Schools will be "named and shamed" and forced to change the way they teach literacy if they do not meet tough new targets set by the Government.
Stephen Byers, the education minister, said that if schools were falling behind the targets agreed by their local education authority, pressure will be put upon them to adopt methods of teaching which have been successful in similar schools.
The Department for Education and Employment this week published its list of literacy targets for local education authorities in England.
Mr Byers said: "In May we set challenging national targets for literacy to tackle the chronic under-achievement of our 11-year-olds in their English tests. In 1996, just 57 per cent reached the standard required for their age in reading and writing.
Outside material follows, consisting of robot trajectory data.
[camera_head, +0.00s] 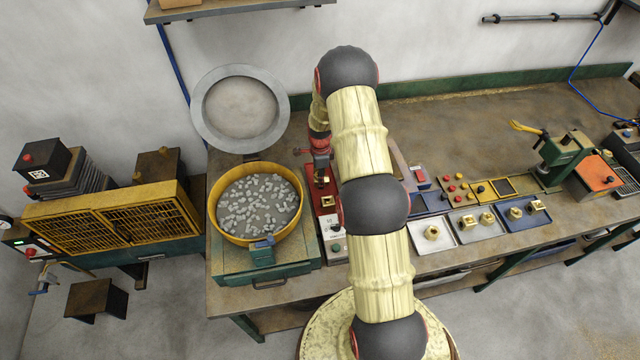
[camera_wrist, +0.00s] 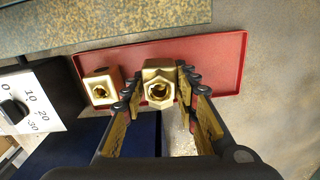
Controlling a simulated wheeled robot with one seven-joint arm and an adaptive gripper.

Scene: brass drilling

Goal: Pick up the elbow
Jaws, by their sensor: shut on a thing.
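In the wrist view my gripper (camera_wrist: 160,78) is shut on a brass elbow (camera_wrist: 158,92) with a hexagonal face and a round opening. One finger lies on each side of it. The elbow is over a shallow red tray (camera_wrist: 218,52); whether it touches the tray I cannot tell. A second brass piece (camera_wrist: 101,90), square with a round hole, is in the tray to the left of the gripper. In the head view my arm covers the middle of the bench, and the gripper and held elbow cannot be made out.
A yellow bowl (camera_head: 214,218) of small grey pieces stands left of my arm. A white tray (camera_head: 420,246) and a blue tray (camera_head: 540,226) with brass pieces lie to the right. A green press (camera_head: 562,150) stands farther right.

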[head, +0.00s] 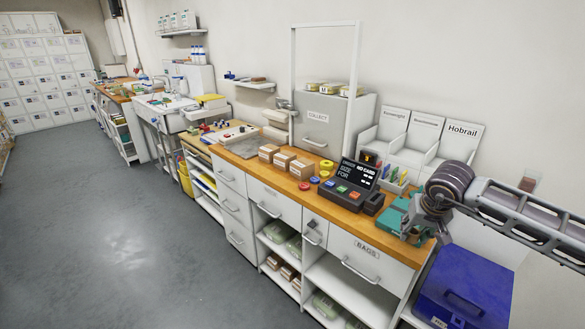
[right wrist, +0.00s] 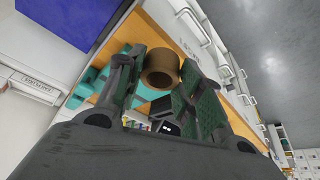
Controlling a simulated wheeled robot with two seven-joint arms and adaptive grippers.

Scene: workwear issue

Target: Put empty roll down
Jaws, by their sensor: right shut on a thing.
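The empty roll (right wrist: 160,68) is a brown cardboard ring in the right wrist view. My right gripper (right wrist: 163,85) is shut on it, with a green-padded finger on each side. In the head view my right gripper (head: 420,222) is over the right end of the wooden counter, close to a teal device (head: 394,216). The roll is too small and covered to make out there. The teal device also shows behind the fingers in the right wrist view (right wrist: 96,82). I cannot tell whether the roll touches anything below. My left gripper is not in view.
A dark till-like terminal (head: 346,186) with coloured buttons stands left of the gripper. Cardboard boxes (head: 285,160) stand farther along the counter (head: 240,148). A blue bin (head: 468,280) stands below at right. White trays (head: 430,150) rise behind. The grey floor is open at left.

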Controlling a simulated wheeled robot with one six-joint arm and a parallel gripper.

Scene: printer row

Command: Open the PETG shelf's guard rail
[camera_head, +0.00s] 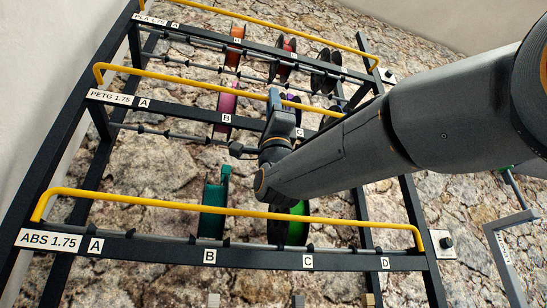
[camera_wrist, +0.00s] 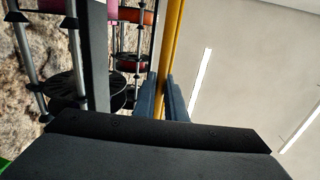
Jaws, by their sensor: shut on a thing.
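The PETG shelf (camera_head: 125,99) is the middle tier of the rack, labelled "PETG 1.75". Its yellow guard rail (camera_head: 180,79) runs along the front above the label bar, much like the rails of the other tiers. My gripper (camera_head: 274,96) is shut on this rail right of its middle. In the wrist view the rail (camera_wrist: 173,42) passes between the two blue-grey fingers of my gripper (camera_wrist: 164,97). My arm hides the rail's right end and the shelf's right part. A pink spool (camera_head: 227,103) stands behind the rail at slot B, left of my gripper.
The ABS tier below has its own yellow rail (camera_head: 150,202), a teal spool (camera_head: 213,210) and a green spool (camera_head: 297,228). The PLA tier above also has a yellow rail (camera_head: 290,36) and several spools. A stone wall stands behind. A plate with a black knob (camera_head: 446,242) is at right.

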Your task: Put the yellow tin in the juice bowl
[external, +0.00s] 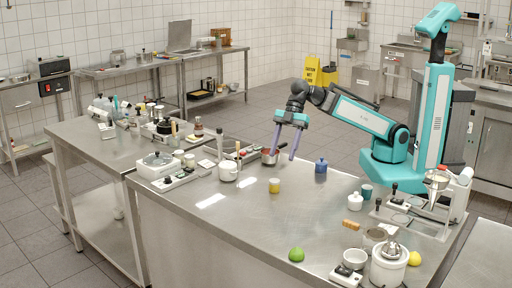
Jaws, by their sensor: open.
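The yellow tin (274,185) stands upright on the steel worktop, left of its middle. My gripper (284,153) points down with its two purple fingers apart and nothing visible between them. In the picture it is above and slightly right of the tin, clear of it. A small reddish-brown vessel (269,156) shows just left of the fingers, partly behind one of them. A white bowl (355,259) sits at the front right. I cannot tell which vessel is the juice bowl, and no juice is clearly visible.
A blue jar (320,170) stands right of the tin, and a white pot (228,171) stands left. A green fruit (296,254) lies near the front edge. A white canister (388,266) crowds the right front. The worktop between tin and green fruit is clear.

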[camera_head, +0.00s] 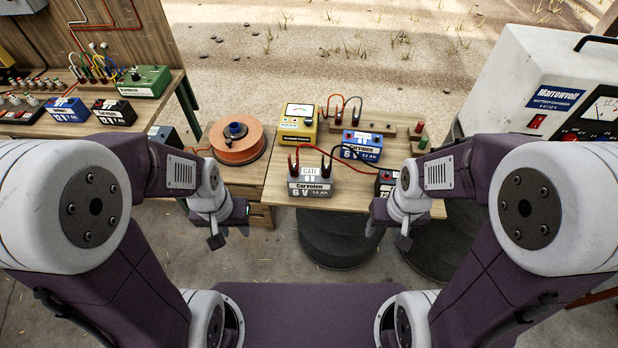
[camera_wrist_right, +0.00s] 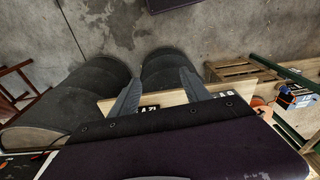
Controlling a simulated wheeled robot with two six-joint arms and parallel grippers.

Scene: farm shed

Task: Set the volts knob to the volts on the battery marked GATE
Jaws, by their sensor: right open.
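The battery marked GATE (camera_head: 310,187) is grey with a black front label reading Corvolen, 6 V. A white charger marked Marrowvolt (camera_head: 520,85), with a red switch (camera_head: 537,122) and a dial meter (camera_head: 603,108), is at the right. I cannot make out a volts knob; my right arm hides the lower front. My left gripper (camera_head: 217,241) hangs empty, left of the GATE battery; its jaws are unclear. My right gripper (camera_head: 404,242) is open and empty, and shows in the wrist view (camera_wrist_right: 160,90).
A blue battery (camera_head: 361,147), a yellow meter (camera_head: 298,123) and a small black battery (camera_head: 386,184) share the middle table. An orange cable reel (camera_head: 238,143) stands to their left. Several batteries and a green box (camera_head: 144,82) are on the left bench. Dark round tyre-like supports (camera_head: 338,238) are underneath.

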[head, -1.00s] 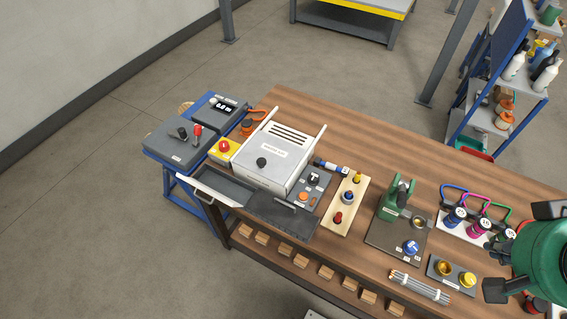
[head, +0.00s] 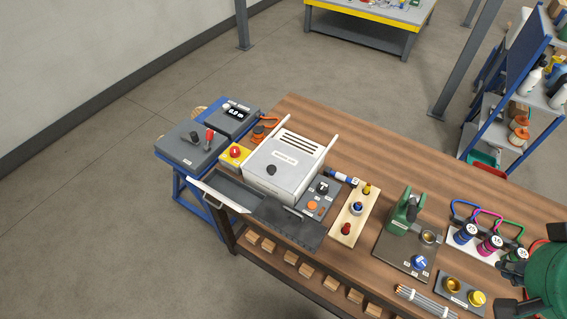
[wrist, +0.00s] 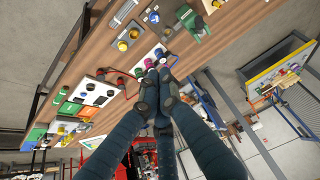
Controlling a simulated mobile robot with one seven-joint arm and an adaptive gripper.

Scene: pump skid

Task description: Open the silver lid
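The silver lid (head: 285,167) is the pale top of a boxy unit at the left part of the bench. It has a black knob (head: 271,169), a label and dark slots, and looks closed. My gripper (head: 510,279) is at the right edge of the head view, over the bench's right part and far from the lid. In the wrist view, its dark fingers (wrist: 158,72) come close together near the middle, with nothing clearly held. Their exact gap is hard to judge. I cannot make out the lid in the wrist view.
A dark tray (head: 236,191) lies in front of the lid's unit. A yellow box with a red button (head: 235,153) is on its left, a grey switch panel (head: 318,199) on its right. A green press (head: 405,212) and coloured padlocks (head: 488,245) stand between lid and gripper.
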That will not do - that is why we have set a target of 80 per cent by 2002."
He conceded that the targets agreed with local authorities were tough, and some councils had had to be persuaded to take them on.
"This marks a radical change, setting targets for local authorities and making them public," he said.
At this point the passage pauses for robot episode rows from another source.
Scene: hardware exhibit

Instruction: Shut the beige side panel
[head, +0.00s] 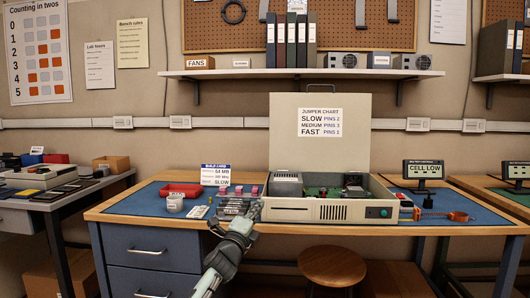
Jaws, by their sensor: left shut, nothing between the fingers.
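The beige side panel (290,158) stands upright, hinged open at the back of the beige computer case (290,215). A jumper chart label (320,122) is on its inner face. The case lies flat on the bench with its inside exposed, showing a grey metal box (288,185) and a green board (325,192). My left gripper (253,212) is shut and empty, by the front left corner of the case. I cannot tell whether it touches the case. My right gripper is not in the view.
On the blue mat left of the case are a build card (216,175), a red tray (181,190), a mug (174,204) and small pink-topped parts. A small monitor (423,170) and an orange item (458,216) are to the right. A shelf (300,73) hangs above; a stool (332,266) stands below.

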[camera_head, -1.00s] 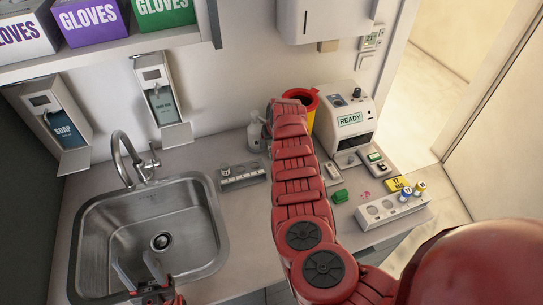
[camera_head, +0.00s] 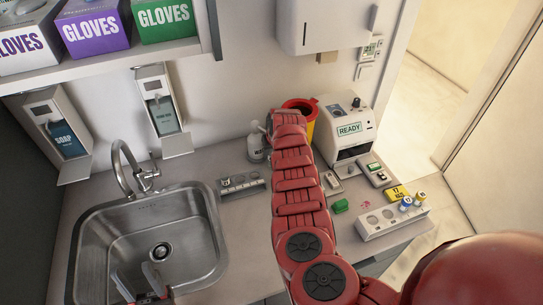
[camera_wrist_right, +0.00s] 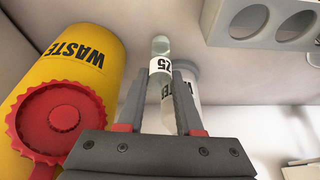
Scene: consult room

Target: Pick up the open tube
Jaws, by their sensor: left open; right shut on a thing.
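A clear tube (camera_wrist_right: 160,62) with a white label shows in the right wrist view, between the fingertips of my right gripper (camera_wrist_right: 160,85). The gripper is shut on it. One clear, rounded end sticks out past the fingers; I cannot tell from here whether the tube has a cap. In the head view my red right arm hides the right gripper and this tube. My left gripper (camera_head: 138,283) is open and empty over the sink at the lower left.
A yellow waste bin with a red lid (camera_wrist_right: 62,118) is close beside my right gripper. A white bottle (camera_head: 256,150) stands near it. A machine reading READY (camera_head: 346,128), a green block (camera_head: 340,206), a small rack (camera_head: 240,183) and the sink (camera_head: 150,240) take up the counter.
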"It's a different approach to public service. The previous government thought market forces would deliver. We are saying we can't leave it to the vagaries of the market. We have set the target, but will offer a system of support. We aren't just setting them and walking away."
Even high-scoring authorities, such as Wokingham, which had a rate of 74 per cent in 1996, will be expected to improve to 90 per cent by 2002. The minister admitted it is hard for authorities with high scores to do even better, but said that in some cases complacency existed and must be tackled.
Allowances have been made for authorities where a high proportion of pupils have English as a second language. But social deprivation, measured by numbers of pupils taking free school meals, was not taken into account.
Mr Byers said: "We don't want excuses for failure. Many local authorities are in deprived areas, but poverty is no excuse for underachievement - it is a reason for targeted support.
"There is clear evidence that some schools in depressed areas are already reaching above the national average - if they can improve, all schools can improve."